Russian Ambassador Aleksandr Darchiev has handed over declassified Soviet-era documents on the JFK assassination to U.S. Congresswoman Anna Paulina Luna. The files, obtained from Moscow’s archives, were previously shared with the U.S. during Kennedy’s funeral in 1963 but are now being reviewed in detail by Luna’s team, including journalist Jefferson Morley.
Luna has been campaigning for the release of all information related to the killing of Kennedy, the 35th U.S. president, on November 22, 1963. She has questioned whether Lee Harvey Oswald, the man charged with the murder, was actually responsible. The KGB collected files on Oswald, a former U.S. Marine with left-leaning views, because he had lived in the Soviet Union for about three years and was married to a Russian woman.

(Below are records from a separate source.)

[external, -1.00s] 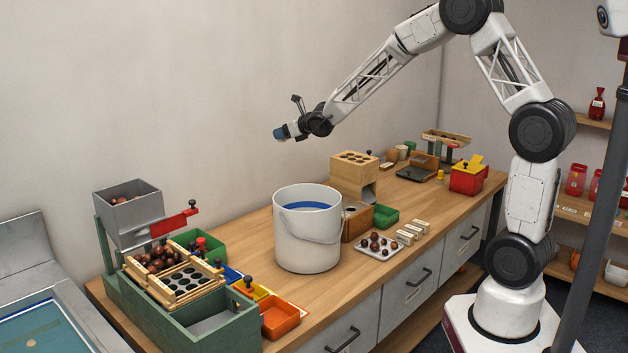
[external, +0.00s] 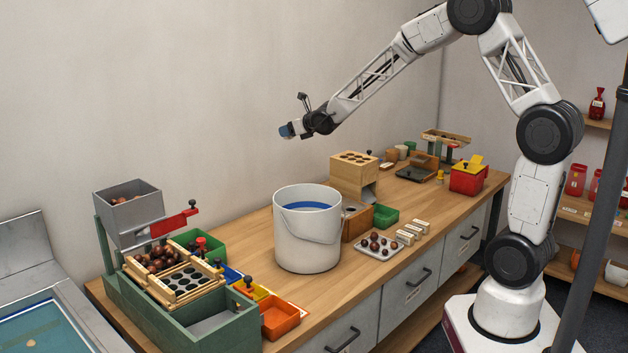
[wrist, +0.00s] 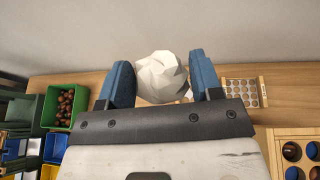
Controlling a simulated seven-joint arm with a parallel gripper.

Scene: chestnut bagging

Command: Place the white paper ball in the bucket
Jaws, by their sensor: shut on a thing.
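The white bucket (external: 307,243) stands upright on the wooden bench, with a blue band showing inside its rim. The ball cannot be made out in the external view. The bucket is not recognisable in the wrist view.
A green sorter with a grey hopper (external: 130,213) and chestnuts stands left of the bucket. A wooden block with holes (external: 354,174) stands behind it to the right. A tray of chestnuts (external: 365,249) and a green bin (external: 386,213) lie to the right. A red box (external: 466,181) is farther back.

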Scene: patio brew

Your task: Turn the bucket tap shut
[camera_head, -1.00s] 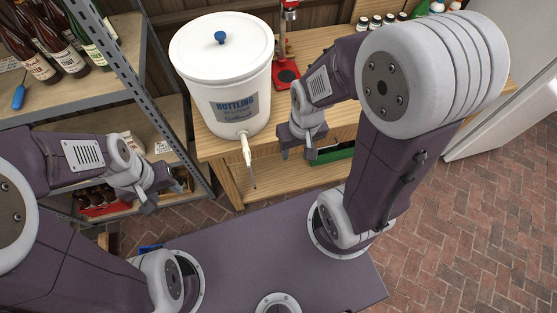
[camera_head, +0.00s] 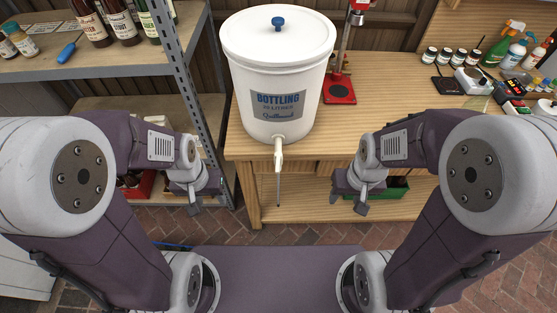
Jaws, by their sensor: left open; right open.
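The tap's lever setting is too small to tell. My left gripper (camera_head: 194,200) is open and empty, to the left of the tap and lower. My right gripper (camera_head: 348,203) is open and empty, to the right of the tap and lower. Neither touches the tap.
A red capper (camera_head: 340,88) stands behind the bucket at right. Small jars (camera_head: 446,56), a scale (camera_head: 474,80) and spray bottles (camera_head: 515,50) stand on the bench's right. A metal shelf (camera_head: 125,58) with bottles stands at left. A green crate (camera_head: 394,188) sits under the bench.

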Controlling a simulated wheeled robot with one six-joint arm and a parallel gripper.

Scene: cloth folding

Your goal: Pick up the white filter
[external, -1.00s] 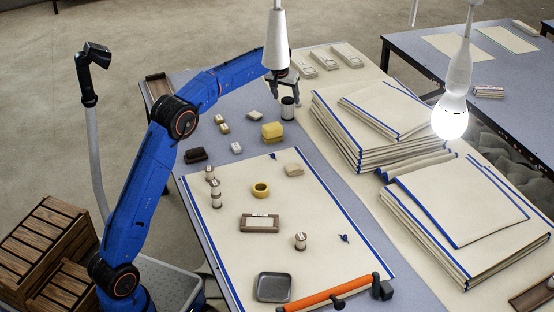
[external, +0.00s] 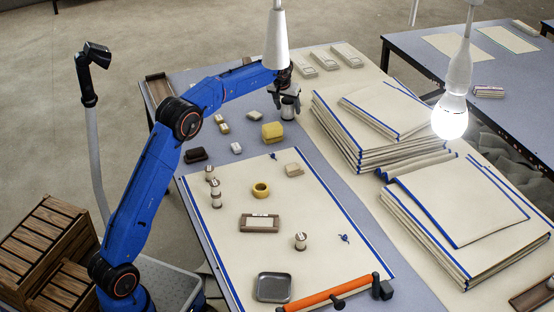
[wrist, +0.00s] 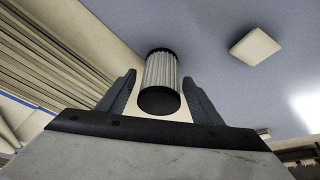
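The white filter (wrist: 161,80) is a pleated white cylinder with black end caps. In the wrist view it stands between the two fingers of my gripper (wrist: 160,92), with a gap visible on each side. In the external view the filter (external: 289,109) is on the grey-blue table near its far end, partly hidden by the fingers. My gripper (external: 284,94) points down over it and is open around it.
A yellow block (external: 272,132) stands close by on the near side. Stacks of blue-edged cloth (external: 365,125) lie to the right. Small pale blocks (external: 223,128) lie to the left. A hanging white lamp (external: 276,40) overlaps the arm in the picture.

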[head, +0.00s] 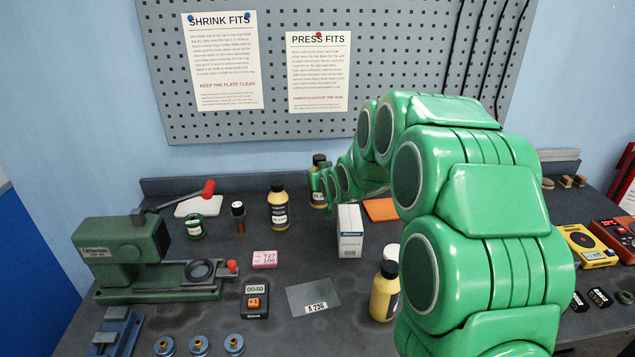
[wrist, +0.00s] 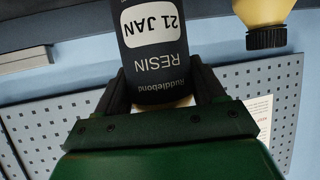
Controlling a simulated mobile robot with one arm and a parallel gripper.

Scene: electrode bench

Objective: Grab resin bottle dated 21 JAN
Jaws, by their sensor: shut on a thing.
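The resin bottle dated 21 JAN (wrist: 155,45) fills the upper middle of the wrist view. Its dark label reads "RESIN" and "21 JAN", upside down in the picture. My gripper (wrist: 163,88) is shut on it, with one dark finger on each side. In the head view the held bottle (head: 318,195), yellow with a dark label and black cap, shows at the back of the bench, partly hidden by my green arm. I cannot tell whether it touches the bench.
A similar yellow bottle (head: 278,208) with a black cap stands left of the held one. Another yellow bottle (head: 382,298) stands nearer, partly behind my arm. A white box (head: 349,231) stands close by. A green press (head: 130,250) is at left. The pegboard (head: 270,125) rises behind.

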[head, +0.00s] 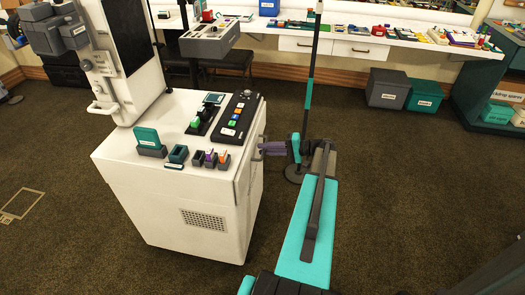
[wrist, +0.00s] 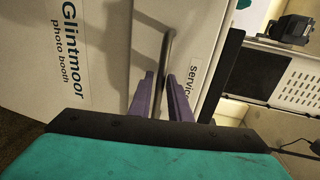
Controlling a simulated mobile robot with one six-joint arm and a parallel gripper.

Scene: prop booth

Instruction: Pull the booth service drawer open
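The booth's white cabinet (head: 190,212) stands left of centre in the head view. The service drawer front (wrist: 198,50), lettered "service", fills the upper middle of the wrist view. Its grey bar handle (wrist: 166,50) runs down between the two purple fingers of my gripper (wrist: 161,78). The fingers stand either side of the bar, and they look open around it, with a little pale panel showing beside the bar. In the head view my gripper (head: 270,148) reaches the handle from the right. I cannot tell whether the drawer is fully closed.
Small coloured props and a button panel (head: 236,115) lie on the cabinet top. A thin pole stand (head: 309,95) rises just behind my gripper. Grey and teal boxes (head: 387,88) sit under the back counter. The carpet right of the cabinet is largely clear.

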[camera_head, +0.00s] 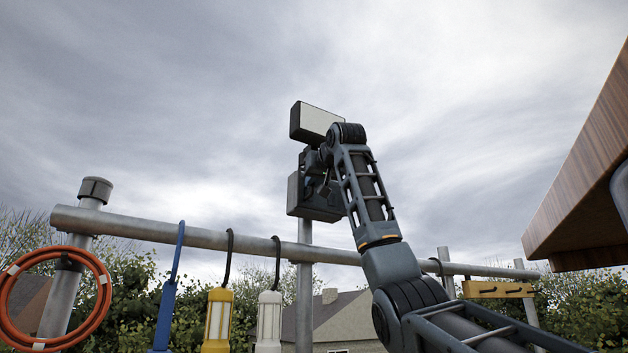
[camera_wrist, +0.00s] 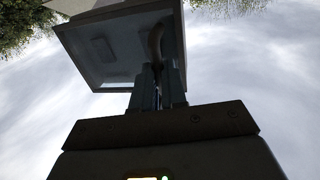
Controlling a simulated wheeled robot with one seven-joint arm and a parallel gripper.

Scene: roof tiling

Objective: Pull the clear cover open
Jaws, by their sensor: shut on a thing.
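A grey box (camera_head: 300,197) sits on top of a metal post in the head view, partly hidden behind my arm. In the wrist view its clear cover (camera_wrist: 88,62) shows as a pale, see-through panel with a frame. A dark curved handle (camera_wrist: 155,42) stands on the right part of the cover. My gripper (camera_wrist: 158,73) reaches up to this handle, and its fingers are shut on it. In the head view my gripper (camera_head: 318,165) is at the front of the box, its fingertips hidden. How far the cover stands open cannot be told.
A lamp-like block (camera_head: 317,119) with a pale face stands just above the box. A metal rail (camera_head: 200,233) runs below, with an orange hose coil (camera_head: 102,300), a blue tool (camera_head: 165,310), a yellow lantern (camera_head: 218,320) and a white lantern (camera_head: 269,322). A wooden eave (camera_head: 590,180) overhangs at right.

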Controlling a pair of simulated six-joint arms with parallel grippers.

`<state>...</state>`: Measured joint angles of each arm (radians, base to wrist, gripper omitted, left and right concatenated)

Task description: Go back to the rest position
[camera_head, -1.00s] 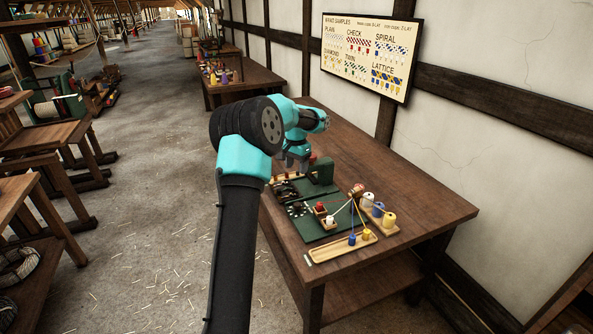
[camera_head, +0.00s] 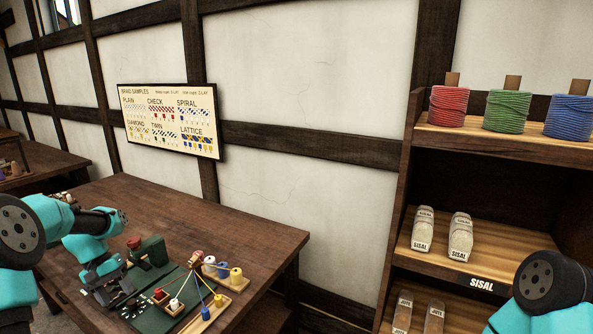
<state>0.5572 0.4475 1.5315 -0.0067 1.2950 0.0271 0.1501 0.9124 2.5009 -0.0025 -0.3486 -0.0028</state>
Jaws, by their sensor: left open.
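My left gripper (camera_head: 103,281) hangs over the left part of the wooden table (camera_head: 215,215), at the edge of the dark green board (camera_head: 160,316). It is open, and I see nothing held in it. My right arm shows only as a teal and black joint at the lower right; its gripper is outside the view. On the board stand a dark green block with a red knob (camera_head: 134,243) and small wooden holders with a red and a white bobbin (camera_head: 174,304). Strands run from a reddish-brown piece (camera_head: 196,258) to bobbins nearby.
White, blue and yellow bobbins (camera_head: 236,276) stand in a wooden rack. A shelf on the right holds red (camera_head: 449,106), green (camera_head: 507,111) and blue (camera_head: 569,117) twine spools, with sisal bundles (camera_head: 461,236) below. A sample chart (camera_head: 170,120) hangs on the wall. The table's back right is clear.

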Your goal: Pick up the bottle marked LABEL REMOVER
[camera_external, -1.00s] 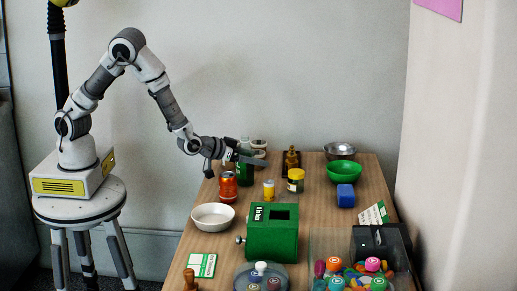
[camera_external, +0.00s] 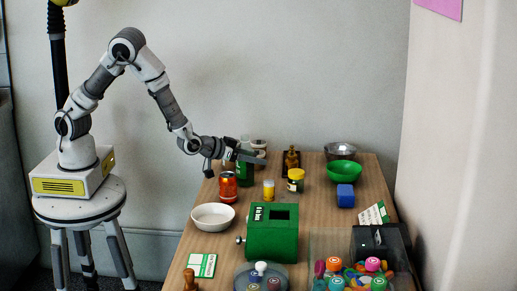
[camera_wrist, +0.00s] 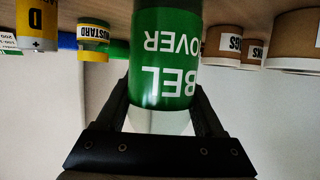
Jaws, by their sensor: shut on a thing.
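The bottle marked LABEL REMOVER (camera_wrist: 165,60) has a green label with white print and shows upside down in the wrist view, with BEL and OVER readable. My gripper (camera_wrist: 161,92) is shut on this bottle, one finger on each side. In the external view the green bottle (camera_external: 246,176) stands upright at the back left of the table, and my gripper (camera_external: 246,156) reaches across it from the left. The fingers hide part of the bottle there. I cannot tell whether its base touches the table.
Cardboard-coloured tubs (camera_wrist: 222,46) and a mustard jar (camera_wrist: 94,40) flank the bottle. A brown bottle (camera_external: 291,160) and green bowl (camera_external: 343,173) are to the right. A green box (camera_external: 272,240) stands forward.

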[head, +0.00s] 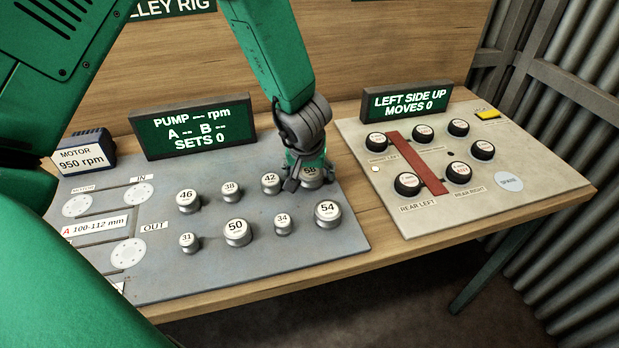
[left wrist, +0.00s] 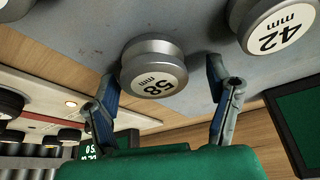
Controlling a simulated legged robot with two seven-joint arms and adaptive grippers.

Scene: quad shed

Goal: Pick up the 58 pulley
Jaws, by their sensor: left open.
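The 58 pulley (head: 311,178) is a silver disc with a white label, at the back right of the grey plate in the head view. My left gripper (head: 302,178) is right above it and partly covers it. In the left wrist view the pulley (left wrist: 153,68) stands between the tips of my open left gripper (left wrist: 163,100), one finger on each side. Whether the fingers touch it cannot be told. My right gripper is not in view.
Near it stand the 42 pulley (head: 271,183), 54 pulley (head: 327,213) and 34 pulley (head: 283,224), with several others to the left. A pump display (head: 194,127) is behind. A knob panel (head: 440,165) is on the right.

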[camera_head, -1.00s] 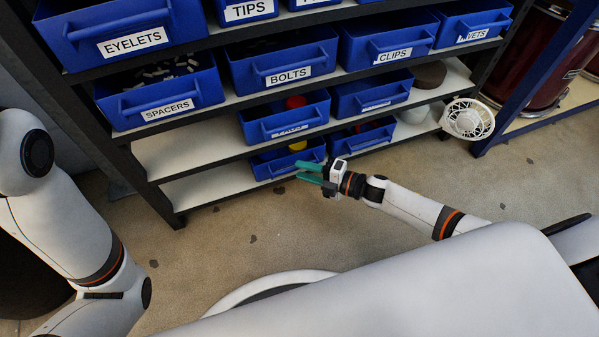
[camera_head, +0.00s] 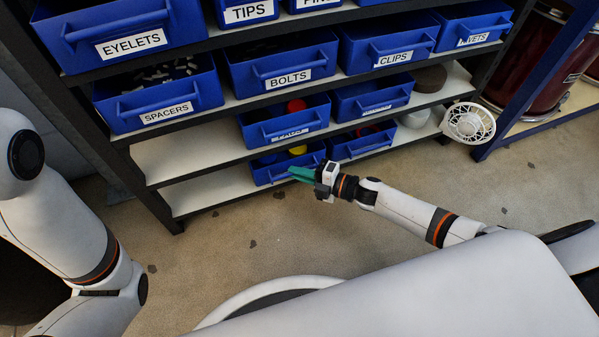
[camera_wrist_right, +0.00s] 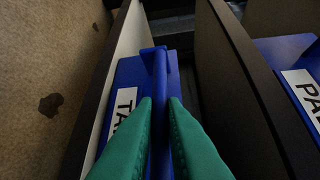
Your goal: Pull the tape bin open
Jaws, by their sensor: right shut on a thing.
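My right gripper (camera_head: 303,174) is at the bin's front. In the right wrist view its green fingers (camera_wrist_right: 161,125) are shut on the bin's blue handle (camera_wrist_right: 159,75), one on each side of the bar. My left arm shows at the left, but its gripper is out of view.
Another blue bin (camera_head: 350,150) stands beside it on the bottom shelf. Several labelled bins, such as the bolts bin (camera_head: 285,80), fill the shelves above. The bottom shelf (camera_head: 200,193) is bare to the left. Open floor (camera_head: 230,240) lies in front.

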Although the official investigation concluded that Oswald acted alone, various theories persist regarding Kennedy’s death, with some suggesting that the CIA or other elements of the U.S. government were involved. U.S. President Donald Trump released 2,800 documents on the JFK assassination in 2017 and an additional 80,000 pages related to the case in March 2025. Luna’s team is now translating and analyzing the 350-page collection, with Morley providing context on the documents’ significance and their comparison with existing knowledge of Russia’s response to JFK’s assassination.